I have two sweet, wonderful conures that I adore. One is a Sun, the other a Jenday.It appears that one is male and the other female. They hate each other and would kill each other if they had the chance. But they LOVE me. And there lies the problem. All day long, from morning till night....they scream for my attention. I take time with each one , taking turns at least once a day. They would be thrilled to be on me all day long. And yes, I have tried all the suggestions to get them to stop screaming. And no, I do not take them out until they are quiet...which is only a matter of seconds.
I dearly love these guys. They are so loving, so sweet. But the stress is caused when my husband complains about them. I don`t blame him....the noise is deafening. I can tune it out somewhat, but it is driving my husband insane. And that causes stress between us.
Everytime I think about letting these guys go, I get a huge lump in my throat and end up crying and feeling guilty. Then I think, who would love and care for them like I do? Would they be sold and resold? I made a commitment to give them a lifelong home....how can I even think of letting them go?
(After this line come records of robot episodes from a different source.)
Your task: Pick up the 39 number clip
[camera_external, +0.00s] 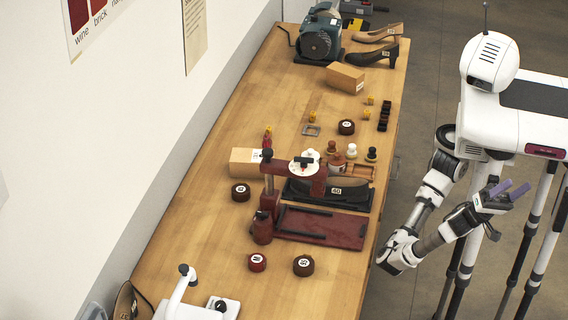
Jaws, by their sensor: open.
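No piece with a readable 39 shows in the external view, and I cannot tell which small piece is the 39 number clip. Small yellow pieces stand on the table: one near the small metal frame (312,117), one at the right (370,100) and one just below it (366,115). Several small dark blocks (384,114) stand in a row beside them. A white label reading about 40 (336,190) sits by the dark shoe in the red shoe machine.
The wooden table (200,240) runs along the wall. The red machine (320,228) stands mid-table, with round dark tins (303,266) around it. A cardboard box (345,77), heeled shoes (372,54) and a green grinder (318,40) stand at the far end.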

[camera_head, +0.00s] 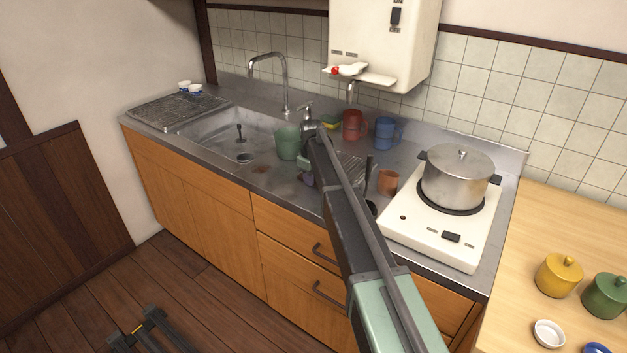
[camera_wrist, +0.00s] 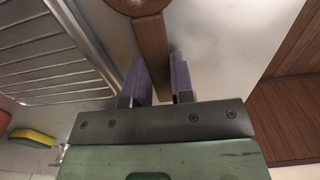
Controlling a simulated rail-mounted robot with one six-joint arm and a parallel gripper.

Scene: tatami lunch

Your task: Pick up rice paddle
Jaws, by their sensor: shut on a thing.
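In the wrist view the rice paddle (camera_wrist: 151,45) is a brown, flat-handled thing. Its handle runs between the purple fingers of my gripper (camera_wrist: 161,80), and its rounded end lies at the top edge, partly cut off. My gripper is shut on the handle. In the head view a purple finger of my gripper (camera_head: 308,180) shows over the steel counter, between the green cup and the stove; the paddle is hidden there behind my arm. I cannot tell whether the paddle touches the counter.
A green cup (camera_head: 288,143) stands left of my gripper by the sink (camera_head: 215,130). A red mug (camera_head: 354,125), a blue mug (camera_head: 386,133) and a terracotta cup (camera_head: 388,182) stand nearby. A pot (camera_head: 458,180) sits on the stove (camera_head: 436,239). A sponge (camera_wrist: 33,138) lies near a wire rack (camera_wrist: 55,60).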

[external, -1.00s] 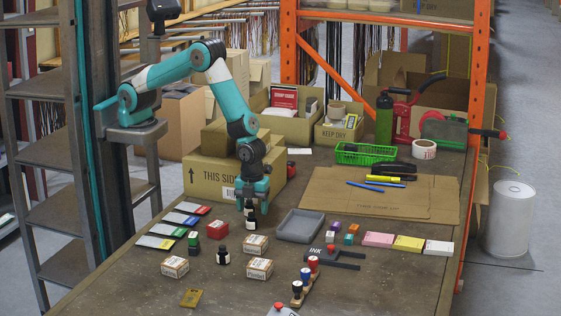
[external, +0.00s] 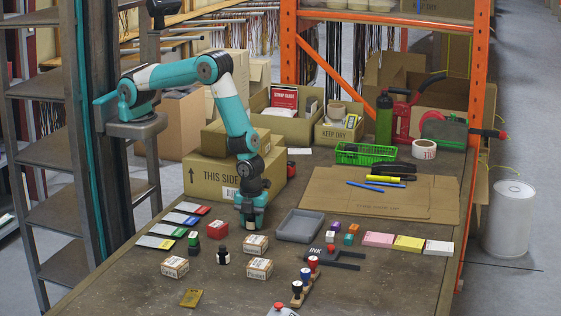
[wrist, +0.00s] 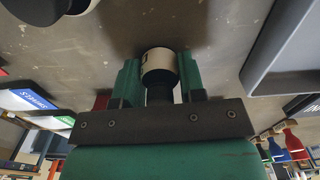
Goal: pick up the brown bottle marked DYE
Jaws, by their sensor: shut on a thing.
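My gripper (external: 249,222) points down over the table, left of the grey tray. In the wrist view its two green fingers (wrist: 159,72) are shut on a small dark bottle with a pale label (wrist: 158,62). The bottle's neck faces the palm. In the external view my fingers hide most of this bottle, and I cannot read its label. I cannot tell whether its base touches the table. A second small dark bottle (external: 223,255) stands upright nearer the front left, apart from my gripper.
The grey tray (external: 300,226) lies just right of my gripper. Small labelled boxes (external: 256,244), a red box (external: 218,229) and stamps (external: 312,265) stand around in front. A large carton (external: 215,178) is close behind. Flat cardboard (external: 400,196) covers the right side.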

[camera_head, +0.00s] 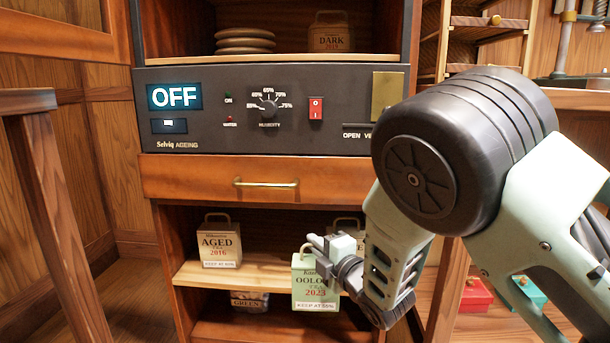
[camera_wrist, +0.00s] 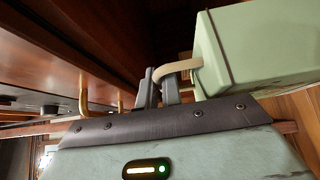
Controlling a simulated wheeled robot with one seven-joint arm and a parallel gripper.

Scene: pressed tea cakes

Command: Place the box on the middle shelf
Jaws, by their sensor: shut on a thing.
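A cream box (camera_head: 219,243) labelled AGED TEA 2016 stands on the left of that shelf. Another box (camera_head: 347,224) is partly hidden behind my gripper.
Above is a wooden drawer (camera_head: 222,179) with a brass handle and a control panel (camera_head: 210,112) reading OFF. The top compartment holds stacked tea cakes (camera_head: 244,40) and a DARK box (camera_head: 331,36). A GREEN box (camera_head: 249,301) sits below the middle shelf. Shelf space shows between the boxes.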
If they were rehomed, even with a great situation, how could I cope with the terrible depression and guilt that I know I would suffer?
I have many other birds, but these two are the only ones causing stress in my home.
Has anyone else ever had to deal with this problem? How does ANYONE let their birds go? I always want what is best for them, but I know they adore me...and I cannot turn my back on them. Any suggestions?